The "it's not possible" statement in math and the Axiom of Choice

Let me answer in three parts.

  1. We when we say that we need to use the axiom is not because for some numbers do know and for some with don't know what is their equivalence class. There are models where the axiom of choice fails and it is impossible to choose representatives from $\Bbb{R/Q}$.

    This is why we need the axiom of choice, and will always need it, in order to construct a non-measurable set such as a Vitali set. It is not about our lack of knowledge about the explicit real numbers and so on, it is simply because we know that it is consistent that it is impossible to do if the axiom of choice fails.

  2. Yes. We can prove that in some models it is impossible to make this choice, for example there are models where all the sets are in fact Lebesgue measurable, and there are others where all the sets are Borel. In both these models we have that (1) the axiom of choice fails, and (2) there is no choice function from $\Bbb{R/Q}$.

  3. No. It is not the same thing. To see it more clearly observe that the axiom of choice is much stronger than the axiom of countable choice (choice from countable families of non-empty sets). But it is fine to say that you cannot prove the axiom of countable without some form of the axiom of choice. That is to say, we cannot prove it from the rest of the axioms of ZF. It does not mean that we can prove the axiom of choice if we have the axiom of countable choice at our disposal.

    Similarly the fact that we cannot prove the existence of a non-measurable set, or in particular a Vitali set, without some form of the axiom of choice does not imply that we can prove the axiom of choice from the existence of such set.

    The rule of thumb is that if a statement is talking about a concrete set (in our case, $\Bbb R$, or $\cal P(\Bbb R)$ if you prefer) then it will not imply the axiom of choice. Why? Because we can arrange a model where the axiom of choice holds for sets far larger than this one, and then breaks in the most acute way possible.

You might also be interested in: Axiom of choice, non-measurable sets, countable unions


Asaf's answer is of course correct but I think there may be a misconception by the OP that it does not fully address. Not knowing whether $\pi + \mathbb{Q}$ and $e + \mathbb{Q}$ are the same is not the problem, because we could just split into cases: if they are the same, put $\pi-3$ into $S$ and if they are not the same, put both $\pi-3$ and $e-2$ into $S$. This is an ok thing to do in classical logic, and in either case that "step" of the Vitali set construction succeeds.
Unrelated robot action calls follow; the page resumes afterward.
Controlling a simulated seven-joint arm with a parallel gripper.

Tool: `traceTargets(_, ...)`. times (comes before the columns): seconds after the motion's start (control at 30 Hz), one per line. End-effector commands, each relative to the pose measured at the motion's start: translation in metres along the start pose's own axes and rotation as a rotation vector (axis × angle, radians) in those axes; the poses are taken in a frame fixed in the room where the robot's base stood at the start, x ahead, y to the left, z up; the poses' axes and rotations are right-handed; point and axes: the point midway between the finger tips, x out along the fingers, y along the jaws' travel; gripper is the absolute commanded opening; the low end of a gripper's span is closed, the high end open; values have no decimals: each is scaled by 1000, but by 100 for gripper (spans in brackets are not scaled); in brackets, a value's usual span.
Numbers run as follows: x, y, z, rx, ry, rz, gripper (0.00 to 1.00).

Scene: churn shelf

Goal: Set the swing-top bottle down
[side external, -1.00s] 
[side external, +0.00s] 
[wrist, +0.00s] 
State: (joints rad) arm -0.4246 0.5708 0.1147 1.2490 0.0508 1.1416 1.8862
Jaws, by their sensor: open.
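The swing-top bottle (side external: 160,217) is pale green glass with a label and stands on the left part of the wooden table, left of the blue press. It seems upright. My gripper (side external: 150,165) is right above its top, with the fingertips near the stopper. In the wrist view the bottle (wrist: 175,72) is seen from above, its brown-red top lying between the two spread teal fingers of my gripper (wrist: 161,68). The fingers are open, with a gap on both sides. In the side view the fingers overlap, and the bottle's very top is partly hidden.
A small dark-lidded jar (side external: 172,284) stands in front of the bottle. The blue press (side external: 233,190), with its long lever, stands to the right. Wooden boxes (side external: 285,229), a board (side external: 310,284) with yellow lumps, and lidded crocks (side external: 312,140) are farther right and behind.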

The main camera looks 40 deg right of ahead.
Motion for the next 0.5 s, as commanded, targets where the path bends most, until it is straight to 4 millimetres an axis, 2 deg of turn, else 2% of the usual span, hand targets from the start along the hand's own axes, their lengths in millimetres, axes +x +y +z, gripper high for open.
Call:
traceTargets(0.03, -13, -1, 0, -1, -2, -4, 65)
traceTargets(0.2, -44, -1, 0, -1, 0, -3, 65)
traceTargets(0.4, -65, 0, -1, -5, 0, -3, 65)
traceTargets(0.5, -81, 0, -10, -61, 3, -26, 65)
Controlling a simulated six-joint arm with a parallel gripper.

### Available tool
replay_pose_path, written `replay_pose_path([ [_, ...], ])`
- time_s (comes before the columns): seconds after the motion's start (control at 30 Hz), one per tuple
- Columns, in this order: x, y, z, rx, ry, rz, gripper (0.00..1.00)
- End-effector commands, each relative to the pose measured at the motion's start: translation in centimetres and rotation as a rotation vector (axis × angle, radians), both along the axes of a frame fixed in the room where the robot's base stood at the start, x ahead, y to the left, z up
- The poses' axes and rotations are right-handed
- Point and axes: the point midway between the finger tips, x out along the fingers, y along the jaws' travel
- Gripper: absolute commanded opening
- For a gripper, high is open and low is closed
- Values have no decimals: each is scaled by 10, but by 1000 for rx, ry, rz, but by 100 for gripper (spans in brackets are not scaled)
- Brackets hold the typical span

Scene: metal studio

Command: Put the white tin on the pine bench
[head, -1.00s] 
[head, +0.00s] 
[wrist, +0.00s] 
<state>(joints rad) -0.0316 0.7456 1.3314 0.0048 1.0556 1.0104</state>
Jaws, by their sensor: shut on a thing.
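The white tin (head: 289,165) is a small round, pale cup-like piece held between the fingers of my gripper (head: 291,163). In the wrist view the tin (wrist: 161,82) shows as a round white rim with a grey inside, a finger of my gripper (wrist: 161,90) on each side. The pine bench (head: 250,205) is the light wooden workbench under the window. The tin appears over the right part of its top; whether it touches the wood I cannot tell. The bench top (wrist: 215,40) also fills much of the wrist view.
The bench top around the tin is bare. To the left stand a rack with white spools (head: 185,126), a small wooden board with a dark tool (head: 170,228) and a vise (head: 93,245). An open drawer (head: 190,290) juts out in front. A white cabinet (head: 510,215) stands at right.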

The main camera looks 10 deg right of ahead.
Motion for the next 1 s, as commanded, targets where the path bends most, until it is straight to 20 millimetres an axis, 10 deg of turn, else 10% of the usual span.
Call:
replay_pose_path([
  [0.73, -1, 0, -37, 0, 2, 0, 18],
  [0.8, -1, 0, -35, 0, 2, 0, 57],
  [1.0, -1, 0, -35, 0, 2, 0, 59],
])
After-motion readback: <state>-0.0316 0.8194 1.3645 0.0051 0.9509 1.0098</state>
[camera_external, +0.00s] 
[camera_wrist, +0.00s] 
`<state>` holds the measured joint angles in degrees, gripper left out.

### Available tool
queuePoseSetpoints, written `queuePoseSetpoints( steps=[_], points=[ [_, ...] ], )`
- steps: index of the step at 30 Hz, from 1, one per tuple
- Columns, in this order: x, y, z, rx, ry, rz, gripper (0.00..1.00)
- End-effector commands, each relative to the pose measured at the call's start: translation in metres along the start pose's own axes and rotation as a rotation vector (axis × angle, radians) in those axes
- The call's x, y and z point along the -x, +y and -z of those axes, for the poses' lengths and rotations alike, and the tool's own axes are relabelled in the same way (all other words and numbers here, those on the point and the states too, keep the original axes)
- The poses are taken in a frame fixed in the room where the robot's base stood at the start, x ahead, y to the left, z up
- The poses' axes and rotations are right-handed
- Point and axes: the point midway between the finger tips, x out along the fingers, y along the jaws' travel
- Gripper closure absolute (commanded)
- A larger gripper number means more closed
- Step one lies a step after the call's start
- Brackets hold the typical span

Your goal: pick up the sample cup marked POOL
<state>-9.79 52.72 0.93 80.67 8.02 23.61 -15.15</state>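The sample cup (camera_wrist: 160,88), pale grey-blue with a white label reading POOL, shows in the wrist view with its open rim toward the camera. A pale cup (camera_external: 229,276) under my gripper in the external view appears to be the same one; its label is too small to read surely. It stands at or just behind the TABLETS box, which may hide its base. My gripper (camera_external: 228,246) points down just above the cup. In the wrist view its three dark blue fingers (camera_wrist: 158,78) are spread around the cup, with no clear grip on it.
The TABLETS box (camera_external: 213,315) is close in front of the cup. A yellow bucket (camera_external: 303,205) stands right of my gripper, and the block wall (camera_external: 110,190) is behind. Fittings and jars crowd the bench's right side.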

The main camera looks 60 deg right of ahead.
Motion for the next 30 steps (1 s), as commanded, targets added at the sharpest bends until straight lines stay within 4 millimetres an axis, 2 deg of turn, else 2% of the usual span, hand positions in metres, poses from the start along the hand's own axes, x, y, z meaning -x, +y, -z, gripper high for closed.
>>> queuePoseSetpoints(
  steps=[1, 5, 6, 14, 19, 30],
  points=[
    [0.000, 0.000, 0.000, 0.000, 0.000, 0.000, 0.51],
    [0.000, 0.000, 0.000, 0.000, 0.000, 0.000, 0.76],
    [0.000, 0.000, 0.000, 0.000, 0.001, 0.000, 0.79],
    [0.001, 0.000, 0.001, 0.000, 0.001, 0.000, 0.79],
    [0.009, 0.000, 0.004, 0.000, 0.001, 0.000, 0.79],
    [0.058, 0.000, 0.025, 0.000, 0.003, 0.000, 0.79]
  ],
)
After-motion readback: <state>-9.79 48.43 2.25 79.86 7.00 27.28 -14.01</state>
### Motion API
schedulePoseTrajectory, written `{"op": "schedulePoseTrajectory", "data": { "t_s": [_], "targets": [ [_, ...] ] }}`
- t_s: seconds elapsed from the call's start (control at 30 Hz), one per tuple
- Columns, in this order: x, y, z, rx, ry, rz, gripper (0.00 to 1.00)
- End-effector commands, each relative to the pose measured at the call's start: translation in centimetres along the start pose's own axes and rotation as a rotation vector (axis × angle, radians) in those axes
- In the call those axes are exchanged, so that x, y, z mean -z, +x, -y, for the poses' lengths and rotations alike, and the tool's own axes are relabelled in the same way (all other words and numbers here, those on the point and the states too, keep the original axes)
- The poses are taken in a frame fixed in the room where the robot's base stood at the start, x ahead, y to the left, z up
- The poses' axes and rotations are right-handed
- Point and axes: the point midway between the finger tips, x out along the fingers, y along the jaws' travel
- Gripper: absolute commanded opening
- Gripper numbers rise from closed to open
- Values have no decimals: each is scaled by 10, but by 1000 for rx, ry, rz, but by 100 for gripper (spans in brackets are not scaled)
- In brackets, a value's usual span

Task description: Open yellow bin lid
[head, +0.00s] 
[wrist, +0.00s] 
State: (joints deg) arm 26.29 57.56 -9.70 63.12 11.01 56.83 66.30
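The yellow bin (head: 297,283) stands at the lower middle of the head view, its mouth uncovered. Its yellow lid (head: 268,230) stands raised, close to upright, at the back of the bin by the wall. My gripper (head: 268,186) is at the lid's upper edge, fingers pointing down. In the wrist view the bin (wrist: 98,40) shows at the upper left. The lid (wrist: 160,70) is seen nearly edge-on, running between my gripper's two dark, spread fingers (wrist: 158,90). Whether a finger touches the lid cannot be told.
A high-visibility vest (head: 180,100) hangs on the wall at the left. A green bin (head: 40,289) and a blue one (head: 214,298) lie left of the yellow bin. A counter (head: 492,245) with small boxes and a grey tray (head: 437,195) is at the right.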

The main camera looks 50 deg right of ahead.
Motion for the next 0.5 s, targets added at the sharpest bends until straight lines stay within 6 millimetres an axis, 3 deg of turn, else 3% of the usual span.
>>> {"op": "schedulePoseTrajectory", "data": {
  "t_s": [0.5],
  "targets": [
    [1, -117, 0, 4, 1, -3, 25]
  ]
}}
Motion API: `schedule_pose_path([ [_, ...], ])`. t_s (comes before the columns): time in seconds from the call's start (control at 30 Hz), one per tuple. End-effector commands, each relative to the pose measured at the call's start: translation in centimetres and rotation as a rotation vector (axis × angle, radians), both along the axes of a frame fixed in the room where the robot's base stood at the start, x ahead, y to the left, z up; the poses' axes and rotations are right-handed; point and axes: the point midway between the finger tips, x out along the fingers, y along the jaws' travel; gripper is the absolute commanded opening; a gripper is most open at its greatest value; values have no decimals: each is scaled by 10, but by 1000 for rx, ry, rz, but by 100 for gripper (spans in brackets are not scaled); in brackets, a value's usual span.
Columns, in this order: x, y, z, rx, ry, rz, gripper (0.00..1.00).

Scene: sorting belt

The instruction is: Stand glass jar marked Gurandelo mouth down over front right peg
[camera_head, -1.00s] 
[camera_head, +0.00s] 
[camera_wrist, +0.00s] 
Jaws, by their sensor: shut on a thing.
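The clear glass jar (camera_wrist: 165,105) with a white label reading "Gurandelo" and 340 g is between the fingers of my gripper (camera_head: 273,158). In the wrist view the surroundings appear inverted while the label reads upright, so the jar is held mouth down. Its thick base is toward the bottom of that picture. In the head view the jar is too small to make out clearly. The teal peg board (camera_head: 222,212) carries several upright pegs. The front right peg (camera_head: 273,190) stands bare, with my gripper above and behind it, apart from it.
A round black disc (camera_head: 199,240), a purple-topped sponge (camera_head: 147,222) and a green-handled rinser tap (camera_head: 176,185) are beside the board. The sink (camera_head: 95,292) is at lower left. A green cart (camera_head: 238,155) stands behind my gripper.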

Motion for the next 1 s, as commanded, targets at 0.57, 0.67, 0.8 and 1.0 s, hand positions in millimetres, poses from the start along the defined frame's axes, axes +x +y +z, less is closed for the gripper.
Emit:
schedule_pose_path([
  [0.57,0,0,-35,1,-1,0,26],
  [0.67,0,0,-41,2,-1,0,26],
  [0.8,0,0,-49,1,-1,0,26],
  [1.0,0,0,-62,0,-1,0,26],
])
There are only finitely many mathematical constants that anyone has ever named, so we could just split into cases for each one as above, but that doesn't get us very far. The problem is that every equivalence class $C$ has the form $r + \mathbb{Q}$ for many different $r$ (infinitely many) and when we choose an element of $C$ we are only given $C$—we are not given the term "$r + \mathbb{Q}$" so we can't just make sure to pick $r$ itself based on the notation. The vast majority of equivalence classes $C$ don't contain any named constants like $e$ or $\pi$. So given a "typical" $C$, we know that it is nonempty by definition but have no rule to pick any element at all (which is the situation that the Axiom of Choice is designed to address.)